◆ Data section
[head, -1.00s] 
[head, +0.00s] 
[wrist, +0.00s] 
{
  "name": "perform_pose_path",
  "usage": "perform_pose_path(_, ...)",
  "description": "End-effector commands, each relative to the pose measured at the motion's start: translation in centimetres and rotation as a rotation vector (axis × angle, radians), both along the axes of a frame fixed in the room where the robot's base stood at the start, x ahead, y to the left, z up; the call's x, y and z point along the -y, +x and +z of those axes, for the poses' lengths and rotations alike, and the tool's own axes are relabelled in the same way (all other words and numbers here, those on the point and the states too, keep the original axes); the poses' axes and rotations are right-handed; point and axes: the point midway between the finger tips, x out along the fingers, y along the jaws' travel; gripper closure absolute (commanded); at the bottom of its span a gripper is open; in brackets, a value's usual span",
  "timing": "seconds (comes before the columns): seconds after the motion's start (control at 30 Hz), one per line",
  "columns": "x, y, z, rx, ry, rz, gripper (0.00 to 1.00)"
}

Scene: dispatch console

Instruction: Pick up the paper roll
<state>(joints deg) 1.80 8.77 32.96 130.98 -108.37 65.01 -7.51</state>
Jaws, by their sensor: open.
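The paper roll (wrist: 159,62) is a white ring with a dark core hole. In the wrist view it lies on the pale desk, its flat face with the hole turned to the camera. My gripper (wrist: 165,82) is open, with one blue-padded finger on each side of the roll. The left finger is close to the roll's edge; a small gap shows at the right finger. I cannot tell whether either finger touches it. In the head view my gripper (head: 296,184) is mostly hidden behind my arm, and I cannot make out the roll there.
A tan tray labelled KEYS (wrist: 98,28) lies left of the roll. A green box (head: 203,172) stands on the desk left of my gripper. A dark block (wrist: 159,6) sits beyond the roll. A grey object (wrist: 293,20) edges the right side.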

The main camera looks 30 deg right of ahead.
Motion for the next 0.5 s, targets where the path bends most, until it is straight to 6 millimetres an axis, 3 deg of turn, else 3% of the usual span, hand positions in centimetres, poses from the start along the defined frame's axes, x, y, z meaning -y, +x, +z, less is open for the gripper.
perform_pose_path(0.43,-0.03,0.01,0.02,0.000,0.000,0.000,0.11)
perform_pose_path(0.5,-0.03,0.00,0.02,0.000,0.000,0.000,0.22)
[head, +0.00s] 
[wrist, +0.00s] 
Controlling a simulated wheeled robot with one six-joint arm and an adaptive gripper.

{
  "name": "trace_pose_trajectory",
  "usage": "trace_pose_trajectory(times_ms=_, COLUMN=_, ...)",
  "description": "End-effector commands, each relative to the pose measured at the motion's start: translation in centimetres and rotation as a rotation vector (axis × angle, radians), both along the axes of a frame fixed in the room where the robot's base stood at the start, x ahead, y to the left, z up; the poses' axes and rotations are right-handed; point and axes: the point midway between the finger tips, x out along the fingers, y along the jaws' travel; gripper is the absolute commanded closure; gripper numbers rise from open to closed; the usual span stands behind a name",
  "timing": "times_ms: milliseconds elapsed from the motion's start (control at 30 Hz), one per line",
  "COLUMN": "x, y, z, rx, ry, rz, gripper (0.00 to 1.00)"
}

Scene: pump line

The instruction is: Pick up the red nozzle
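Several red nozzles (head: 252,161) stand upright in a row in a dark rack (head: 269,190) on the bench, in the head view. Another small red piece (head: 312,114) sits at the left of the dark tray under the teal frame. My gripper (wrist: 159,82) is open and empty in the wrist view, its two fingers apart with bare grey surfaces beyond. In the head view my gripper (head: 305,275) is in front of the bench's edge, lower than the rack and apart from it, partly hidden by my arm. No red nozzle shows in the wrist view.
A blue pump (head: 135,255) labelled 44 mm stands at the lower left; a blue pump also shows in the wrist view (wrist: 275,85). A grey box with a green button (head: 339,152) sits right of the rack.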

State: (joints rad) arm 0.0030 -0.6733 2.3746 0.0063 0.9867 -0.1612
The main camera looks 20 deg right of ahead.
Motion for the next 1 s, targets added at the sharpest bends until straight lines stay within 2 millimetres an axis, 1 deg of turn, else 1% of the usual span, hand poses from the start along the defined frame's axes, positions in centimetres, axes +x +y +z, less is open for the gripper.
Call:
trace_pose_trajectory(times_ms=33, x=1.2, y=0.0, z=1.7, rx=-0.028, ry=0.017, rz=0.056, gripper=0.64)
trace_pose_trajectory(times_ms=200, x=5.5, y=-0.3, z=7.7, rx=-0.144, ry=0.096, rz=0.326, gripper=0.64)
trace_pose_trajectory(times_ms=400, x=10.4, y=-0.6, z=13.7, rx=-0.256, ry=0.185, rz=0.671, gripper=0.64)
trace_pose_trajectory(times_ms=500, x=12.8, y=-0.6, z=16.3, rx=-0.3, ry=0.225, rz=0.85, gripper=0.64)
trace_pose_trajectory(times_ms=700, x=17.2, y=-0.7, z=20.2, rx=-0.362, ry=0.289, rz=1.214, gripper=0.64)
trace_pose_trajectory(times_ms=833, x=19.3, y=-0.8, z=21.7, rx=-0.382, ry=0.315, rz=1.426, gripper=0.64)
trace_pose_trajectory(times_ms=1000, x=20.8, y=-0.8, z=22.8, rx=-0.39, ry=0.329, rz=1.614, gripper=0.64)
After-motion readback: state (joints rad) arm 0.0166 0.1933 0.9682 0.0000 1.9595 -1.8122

◆ What is asked
Take every line from the records above that has the word "Scene" and copy it.

◆ Response to this exercise
Scene: dispatch console
Scene: pump line

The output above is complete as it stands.